On Nintendo and the Wii...

"The Wii will appear to be the winner of the next generation battle in 2007. By "appear," I mean that I fully expect the Wii to outsell the PS3 and the Xbox 360 during 2007. However, appearances can be misleading.

In my view, the Wii will sell better primarily because of price. At $249, there are more people who can afford a Wii than there are potential purchasers of the Xbox 360 and the PS3. Other factors that will drive higher sales in 2007 are novelty and availability -- there are no PS3s in Europe yet. Most households who will ultimately buy two consoles will end up choosing a Wii and one of the other two. I also believe that most of those two-console households will buy the Wii first, since it's cheaper and more readily available. Therefore, at least through 2007, I expect the Wii to end up "winning" the next generation console battle.

Over time, I think that Wii sales will moderate back to the same level as the 360, maybe 10 million per year. It's tough to say that this will happen in 2008, as it truly depends upon content for the Wii and upon pricing for the other two consoles. More likely, the Wii will "reign supreme" -- your words -- through 2008, with the three consoles selling in parity in 2009."

On Microsoft and the Xbox 360...

"Microsoft will probably sell another 10 million consoles this year, and it will likely take a price cut to get there. I think that Microsoft will not be the first to cut price. A price cut will only come once Sony decides to cut the price of the PS3. Microsoft has been losing money in its game business since 2001, and now has a chance to be profitable, so I think that the company will think long and hard before cutting price. They will do so if forced to by Sony, but I expect a cut to no lower than $349, and do not expect the cut until late in the year.

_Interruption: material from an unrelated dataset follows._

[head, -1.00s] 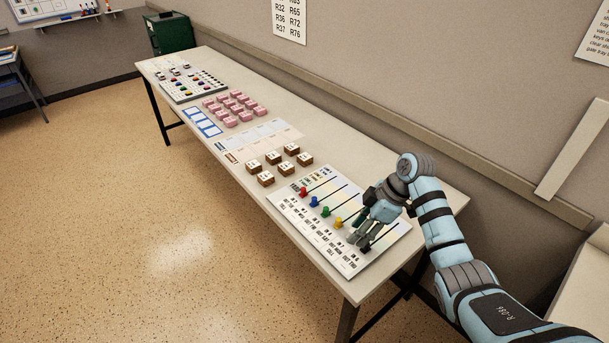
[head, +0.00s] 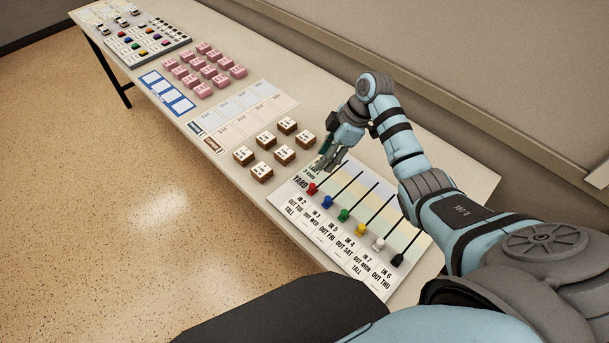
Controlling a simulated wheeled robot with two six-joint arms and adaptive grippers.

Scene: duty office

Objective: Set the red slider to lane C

I think that they are doing everything right, that they should keep obtaining exclusive content (like Fable) where appropriate, and should continue to build out the Xbox Live service to differentiate from Sony. They have a huge lead online, and should exploit that lead. It's clear that Sony intends to compete online. So Microsoft should expect its first mover advantage to erode over time, but I don't think that Sony will make meaningful progress in 2007."

On Sony and the PlayStation 3...

"Sony cares very much about video games, but it also cares about its other businesses, and it has chosen a strategy that involves these other businesses. The high-definition DVD war is quite important, and Sony is determined to be the only man standing when the dust settles. That business is at least as profitable as its video game business, so I think Sony is looking to grow its overall profits dramatically with this strategy. If I'm right, Sony will end up winning the high-definition format war, and once there are millions of Blu-ray enabled PS3s floating around, I think we will see sharper graphics on PS3 games compared to Xbox 360 games.

Final Fantasy XIII

It's difficult to assess how long this will take, but it's probably not going to happen in 2007. My best guess is that Sony emerges as the winner of the movie format war in late 2008, and games start looking noticeably better in 2009. That's when Sony starts looking like the winner of the next generation battle. All of this is pretty far out, and a lot can happen with pricing to change things. For example, if Sony gets down the cost curve for Blu-ray and Cell processors, [the PS3] may be below $300 shortly thereafter. It's hard to say that this will happen before 2009, but it could. That would change everything.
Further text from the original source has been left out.